▶ [SOURCE DATA]
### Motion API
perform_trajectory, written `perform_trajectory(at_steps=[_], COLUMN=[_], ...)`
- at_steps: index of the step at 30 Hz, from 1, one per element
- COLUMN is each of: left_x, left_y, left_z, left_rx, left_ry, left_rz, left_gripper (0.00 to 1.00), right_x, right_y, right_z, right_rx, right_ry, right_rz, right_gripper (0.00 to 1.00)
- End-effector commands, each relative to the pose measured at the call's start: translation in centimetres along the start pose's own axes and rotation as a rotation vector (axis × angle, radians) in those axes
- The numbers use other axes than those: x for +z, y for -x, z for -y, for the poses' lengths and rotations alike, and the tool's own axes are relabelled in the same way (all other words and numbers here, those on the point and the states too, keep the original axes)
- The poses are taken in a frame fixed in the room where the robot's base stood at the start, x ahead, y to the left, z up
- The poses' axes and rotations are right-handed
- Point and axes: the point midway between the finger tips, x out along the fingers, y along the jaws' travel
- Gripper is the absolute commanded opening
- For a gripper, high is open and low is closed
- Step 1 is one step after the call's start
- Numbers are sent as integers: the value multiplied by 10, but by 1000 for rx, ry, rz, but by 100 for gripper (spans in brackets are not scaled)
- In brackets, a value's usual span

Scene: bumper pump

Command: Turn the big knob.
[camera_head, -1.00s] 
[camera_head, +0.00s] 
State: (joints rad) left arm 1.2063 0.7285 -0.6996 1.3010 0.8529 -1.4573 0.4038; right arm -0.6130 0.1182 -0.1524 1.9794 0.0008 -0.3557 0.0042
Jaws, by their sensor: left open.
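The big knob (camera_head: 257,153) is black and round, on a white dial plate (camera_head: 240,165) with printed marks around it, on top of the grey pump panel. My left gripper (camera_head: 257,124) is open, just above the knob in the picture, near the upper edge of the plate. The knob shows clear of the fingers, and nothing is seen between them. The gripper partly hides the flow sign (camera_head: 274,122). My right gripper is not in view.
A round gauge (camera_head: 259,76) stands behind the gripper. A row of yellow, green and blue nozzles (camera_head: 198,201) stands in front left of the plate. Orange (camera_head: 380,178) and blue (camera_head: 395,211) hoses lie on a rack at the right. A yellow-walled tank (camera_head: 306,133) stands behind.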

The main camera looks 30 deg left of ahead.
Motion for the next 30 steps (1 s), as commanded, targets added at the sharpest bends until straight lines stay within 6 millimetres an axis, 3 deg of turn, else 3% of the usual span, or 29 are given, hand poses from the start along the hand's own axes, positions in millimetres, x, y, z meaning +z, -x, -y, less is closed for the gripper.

▶ [EXERCISE INSTRUCTIONS] Find the lines above holding the word "brackets" and show them.

▶ [EXERCISE RESULT]
- Numbers are sent as integers: the value multiplied by 10, but by 1000 for rx, ry, rz, but by 100 for gripper (spans in brackets are not scaled)
- In brackets, a value's usual span

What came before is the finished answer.